Questi grandi reclutatori hanno anche assunto dei collaboratori a tempo pieno che si occupano delle pubbliche relazioni e del marketing. Ferruccio De Bortoli, Ezio Mauro e Giavazzi, pardon, il Professor Giavazzi. Hanno reclutato forze fresche come Mario Calabresi e persino eroici veterani come Eugenio Scalfari, quest’ultimo arruolatosi in realtà come volontario.

I trafficanti di vite umane del 2014 non parlano più di “Campana” e “Campanaccio”: oggi si ragiona in termini di “progresso”, “innovazione”, “stare al passo con i tempi”. Si è partiti dalla “rottamazione” per approdare al “cambiamento violento” – unica vera certezza dei prossimi mesi a venire – per il quale Matteo è disposto a «sfidare i poteri forti». Che poi – fatte le debite proporzioni, si intende – è come se un altro Matteo, Messina Denaro, dicesse che è pronto a sfidare la mafia.

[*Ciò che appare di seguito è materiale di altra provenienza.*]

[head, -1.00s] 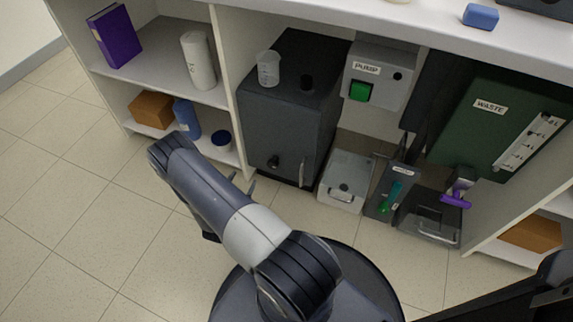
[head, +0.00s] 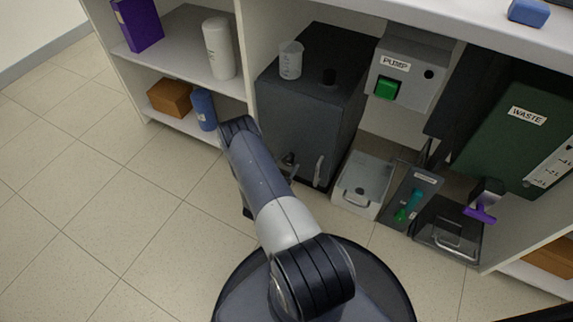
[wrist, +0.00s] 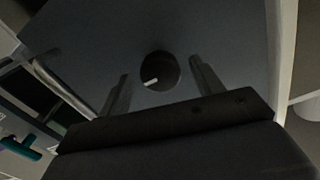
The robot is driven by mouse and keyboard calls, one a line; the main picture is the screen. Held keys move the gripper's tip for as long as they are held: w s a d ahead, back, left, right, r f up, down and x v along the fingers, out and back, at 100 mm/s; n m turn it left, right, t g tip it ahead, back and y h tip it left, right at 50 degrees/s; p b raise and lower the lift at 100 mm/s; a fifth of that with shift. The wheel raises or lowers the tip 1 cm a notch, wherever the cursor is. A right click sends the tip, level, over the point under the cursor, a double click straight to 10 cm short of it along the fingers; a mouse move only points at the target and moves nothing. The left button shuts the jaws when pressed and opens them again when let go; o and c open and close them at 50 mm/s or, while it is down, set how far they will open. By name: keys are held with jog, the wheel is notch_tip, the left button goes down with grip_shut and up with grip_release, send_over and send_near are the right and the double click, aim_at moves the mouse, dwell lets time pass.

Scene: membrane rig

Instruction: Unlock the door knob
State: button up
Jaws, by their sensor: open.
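The door knob (wrist: 159,70) is a round black knob with a white pointer mark, on the dark grey door (wrist: 215,35) of a cabinet. In the wrist view the mark slants down to the left. My gripper (wrist: 160,67) is open, with one finger at each side of the knob in the picture. I cannot tell whether the fingertips reach around the knob or stop short of it. In the head view the cabinet (head: 305,90) stands under the bench, and my arm partly hides the front where the knob is.
A door handle (head: 319,170) is right of the knob. A glass beaker (head: 290,61) stands on the cabinet. To the right are the pump box (head: 408,75), a lidded grey box (head: 362,185) and the green waste tank (head: 510,125). Shelves are left; the floor in front is open.

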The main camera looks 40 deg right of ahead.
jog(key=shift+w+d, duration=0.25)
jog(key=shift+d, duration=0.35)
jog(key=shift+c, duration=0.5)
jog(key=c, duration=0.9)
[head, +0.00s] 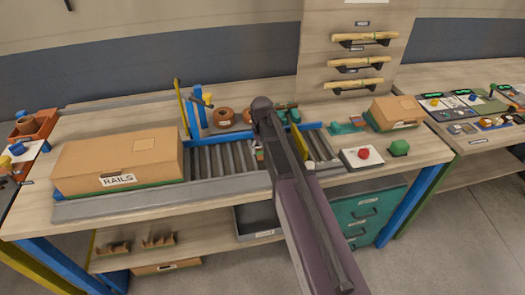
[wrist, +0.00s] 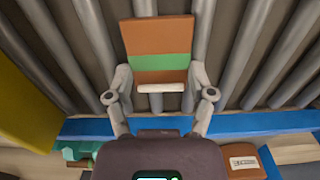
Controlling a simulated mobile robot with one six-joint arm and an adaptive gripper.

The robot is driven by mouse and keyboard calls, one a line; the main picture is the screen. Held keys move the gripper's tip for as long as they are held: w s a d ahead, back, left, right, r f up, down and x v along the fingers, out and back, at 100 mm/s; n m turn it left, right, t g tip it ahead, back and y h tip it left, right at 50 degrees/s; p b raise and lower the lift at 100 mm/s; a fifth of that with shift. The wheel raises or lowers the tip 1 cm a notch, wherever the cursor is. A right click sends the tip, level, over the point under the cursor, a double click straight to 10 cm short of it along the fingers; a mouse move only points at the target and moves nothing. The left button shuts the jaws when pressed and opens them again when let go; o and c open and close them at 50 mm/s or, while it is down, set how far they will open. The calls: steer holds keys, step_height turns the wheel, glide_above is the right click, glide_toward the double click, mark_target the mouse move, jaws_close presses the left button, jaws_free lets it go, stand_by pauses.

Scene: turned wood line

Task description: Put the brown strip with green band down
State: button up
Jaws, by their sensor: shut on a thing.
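The brown strip with green band (wrist: 158,38) shows in the wrist view, brown at both ends with a green band across it. My gripper (wrist: 163,88) is shut on it, with one finger on each side near its lower end. Grey rollers (wrist: 236,50) of a conveyor lie behind the strip. I cannot tell whether the strip touches them. In the head view my arm covers the gripper, and most of the strip is hidden there.
A large RAILS box (head: 118,160) stands on the left of the bench. Bare rollers (head: 222,158) lie between it and my arm. A yellow post (wrist: 25,100) and a blue rail (wrist: 262,122) border the rollers. A red button (head: 363,154) and a green block (head: 399,147) sit to the right.

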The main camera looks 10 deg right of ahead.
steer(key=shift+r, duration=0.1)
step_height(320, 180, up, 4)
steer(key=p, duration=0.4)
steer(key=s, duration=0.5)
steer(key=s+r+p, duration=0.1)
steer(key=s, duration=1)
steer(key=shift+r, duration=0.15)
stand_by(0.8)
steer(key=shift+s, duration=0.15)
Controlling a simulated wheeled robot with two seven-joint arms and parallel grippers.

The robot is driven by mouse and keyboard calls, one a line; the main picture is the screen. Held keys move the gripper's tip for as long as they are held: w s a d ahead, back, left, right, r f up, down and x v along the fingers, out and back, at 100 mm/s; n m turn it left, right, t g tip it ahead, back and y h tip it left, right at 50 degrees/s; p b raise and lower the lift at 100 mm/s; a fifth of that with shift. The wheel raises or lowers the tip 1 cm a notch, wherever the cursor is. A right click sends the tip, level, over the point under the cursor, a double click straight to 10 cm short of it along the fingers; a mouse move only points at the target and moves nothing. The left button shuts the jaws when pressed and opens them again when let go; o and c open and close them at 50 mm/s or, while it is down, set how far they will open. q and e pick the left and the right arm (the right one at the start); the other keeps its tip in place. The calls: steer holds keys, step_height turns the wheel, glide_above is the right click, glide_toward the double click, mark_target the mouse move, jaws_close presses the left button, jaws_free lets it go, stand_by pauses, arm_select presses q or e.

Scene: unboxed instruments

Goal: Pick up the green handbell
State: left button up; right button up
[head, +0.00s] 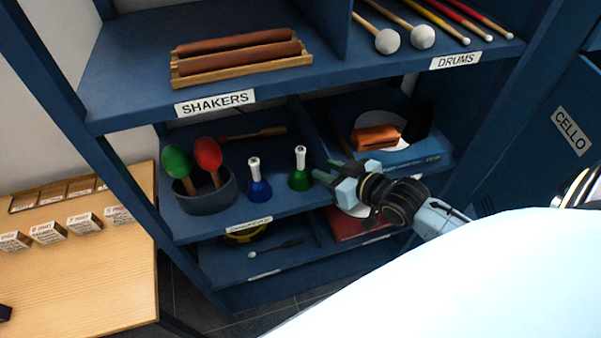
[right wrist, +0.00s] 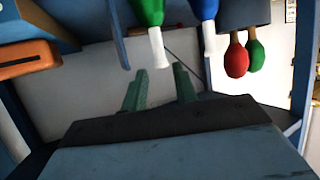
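The green handbell (head: 299,180) stands upright on the middle shelf, with its white handle pointing up. In the right wrist view, which looks upside down, the green handbell (right wrist: 149,12) hangs from the top edge and its handle points toward my fingers. My right gripper (head: 325,170) is just right of the bell in the head view, fingers pointing at it. In the right wrist view my right gripper (right wrist: 160,80) is open, with nothing between its green fingers. The handle appears just beyond the fingertips, apart from them. My left gripper is not in view.
A blue handbell (head: 259,190) stands close left of the green one. Further left, a dark bowl (head: 207,197) holds a red and a green maraca. An orange block (head: 375,137) is behind right. The upper shelf (head: 130,75) overhangs, and a divider stands behind the gripper.

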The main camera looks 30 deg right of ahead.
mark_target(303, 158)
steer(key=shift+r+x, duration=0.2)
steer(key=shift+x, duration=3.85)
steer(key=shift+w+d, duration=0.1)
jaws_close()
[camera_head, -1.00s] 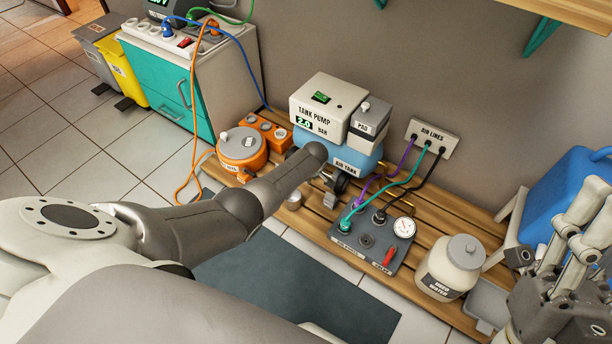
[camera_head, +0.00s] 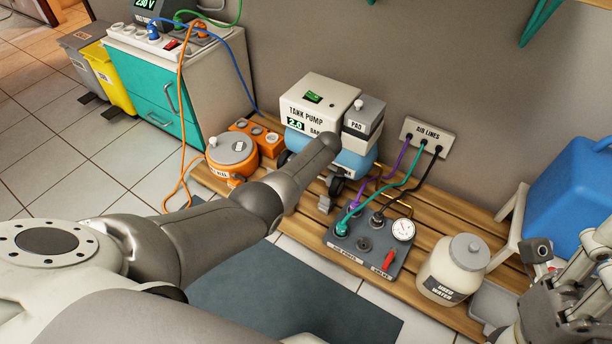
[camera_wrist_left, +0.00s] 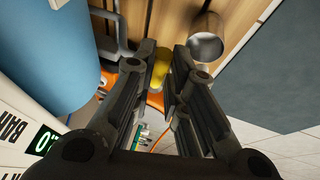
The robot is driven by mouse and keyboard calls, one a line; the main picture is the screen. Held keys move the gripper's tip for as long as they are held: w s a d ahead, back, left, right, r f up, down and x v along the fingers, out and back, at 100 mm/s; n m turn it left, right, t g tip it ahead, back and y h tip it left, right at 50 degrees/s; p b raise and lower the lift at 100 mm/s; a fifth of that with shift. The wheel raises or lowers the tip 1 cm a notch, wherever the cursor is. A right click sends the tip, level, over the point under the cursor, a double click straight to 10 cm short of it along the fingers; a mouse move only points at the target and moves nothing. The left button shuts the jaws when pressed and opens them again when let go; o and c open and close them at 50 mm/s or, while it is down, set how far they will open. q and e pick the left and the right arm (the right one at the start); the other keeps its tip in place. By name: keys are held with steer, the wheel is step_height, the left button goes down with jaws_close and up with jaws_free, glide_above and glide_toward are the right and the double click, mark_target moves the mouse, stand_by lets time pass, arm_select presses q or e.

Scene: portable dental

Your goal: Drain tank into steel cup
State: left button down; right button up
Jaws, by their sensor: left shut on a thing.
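The blue air tank (camera_head: 352,163) lies under the tank pump (camera_head: 320,103) at the back of the slatted platform; its side shows in the left wrist view (camera_wrist_left: 50,50). My left gripper (camera_wrist_left: 163,72) is shut on a small yellow handle (camera_wrist_left: 161,62) near the tank; my forearm hides this gripper in the head view. The steel cup (camera_wrist_left: 207,38) stands on the slats beside the fingers, apart from them in the picture. The cup is hidden behind my arm in the head view. My right gripper (camera_head: 565,275) is at the right edge, its opening unclear.
An air panel (camera_head: 365,245) with hoses, a gauge and a red lever sits right of my left arm. A used-water jar (camera_head: 455,268), a grey tray (camera_head: 492,303) and a blue container (camera_head: 572,195) stand further right. An orange round unit (camera_head: 232,150) is left of the tank.

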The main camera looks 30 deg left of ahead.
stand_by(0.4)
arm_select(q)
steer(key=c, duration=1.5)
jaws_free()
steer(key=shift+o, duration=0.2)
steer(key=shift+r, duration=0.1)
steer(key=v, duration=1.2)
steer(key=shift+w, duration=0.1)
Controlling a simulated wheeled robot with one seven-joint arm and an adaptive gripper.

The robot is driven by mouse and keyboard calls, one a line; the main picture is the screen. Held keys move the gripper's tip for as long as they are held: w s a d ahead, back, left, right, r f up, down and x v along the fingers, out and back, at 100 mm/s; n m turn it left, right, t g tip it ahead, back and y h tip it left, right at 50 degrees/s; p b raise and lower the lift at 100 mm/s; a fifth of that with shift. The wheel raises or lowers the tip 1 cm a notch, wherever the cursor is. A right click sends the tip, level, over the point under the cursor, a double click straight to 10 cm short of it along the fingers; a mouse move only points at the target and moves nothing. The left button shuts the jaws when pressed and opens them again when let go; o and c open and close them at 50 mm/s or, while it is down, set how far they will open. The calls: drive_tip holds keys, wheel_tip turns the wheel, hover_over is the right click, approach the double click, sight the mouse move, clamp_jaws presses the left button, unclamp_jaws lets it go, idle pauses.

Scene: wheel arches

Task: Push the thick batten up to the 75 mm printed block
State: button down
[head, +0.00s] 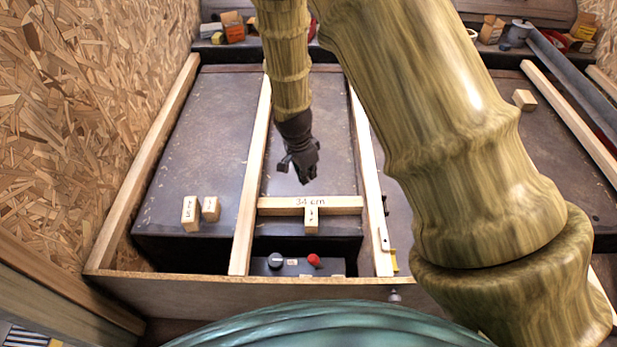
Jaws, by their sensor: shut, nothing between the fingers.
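My gripper (303,176) is black, shut and empty, and points down over the dark panel between two long pale battens. The left batten (252,170) and the right batten (368,170) run away from me. A crosspiece marked "34 cm" (280,205) lies between them, nearer to me than my gripper. A small printed block (312,224) stands against its near side. Left of the left batten, apart from it, stand a larger printed block (190,214) and a smaller one (211,208). Its print may read 75, but is hard to make out. I cannot tell which batten is the thick one.
A wooden rail (150,160) runs along the chipboard wall at left, and a front board (200,288) closes the near side. A recess with a red knob (313,260) lies before the crosspiece. Another block (524,99) sits far right. My arm hides much of the right side.

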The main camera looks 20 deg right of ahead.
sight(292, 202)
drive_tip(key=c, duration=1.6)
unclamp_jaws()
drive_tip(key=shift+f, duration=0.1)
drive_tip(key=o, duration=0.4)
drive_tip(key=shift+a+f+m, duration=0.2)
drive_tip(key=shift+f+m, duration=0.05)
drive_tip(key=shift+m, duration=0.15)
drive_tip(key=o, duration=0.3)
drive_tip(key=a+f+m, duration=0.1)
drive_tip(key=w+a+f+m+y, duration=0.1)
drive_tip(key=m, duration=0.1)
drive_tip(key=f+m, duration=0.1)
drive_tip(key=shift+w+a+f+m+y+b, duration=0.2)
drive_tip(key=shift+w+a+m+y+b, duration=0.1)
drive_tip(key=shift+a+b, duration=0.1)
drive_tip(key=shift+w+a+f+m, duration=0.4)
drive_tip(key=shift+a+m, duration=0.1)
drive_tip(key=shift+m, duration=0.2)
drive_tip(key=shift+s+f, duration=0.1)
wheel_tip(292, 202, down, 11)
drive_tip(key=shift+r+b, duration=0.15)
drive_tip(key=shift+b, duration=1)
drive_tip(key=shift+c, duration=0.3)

Come al solito, le parole in inglese sono venute ad aiutarci per dare un nome nuovo all’ormai desueta e inflazionata “schiavitù”. La cancellazione dei diritti e delle tutele dei lavoratori profuma di City se la chiamiamo Jobs Act.
Lavorare 17 ore al giorno per intascare pochi spiccioli e condurre un’esistenza senza alcuna prospettiva per il futuro suona come un concetto troppo antico. Proviamo con Share Economy, allora.
Cavolo, funziona! Sembra una cosa bella che ci fa stare insieme e risparmiare, anche un po’ socialista, forse.

Non tutti gli slogan sono andati in pensione, però. Oggi più che mai è il momento giusto per diventare “imprenditori di noi stessi”.
Formula che vince non si cambia. E se vi venisse in mente di sfuggire alle grinfie degli sfruttatori andando all’università, loro hanno già trovato un rimedio: distruggerla.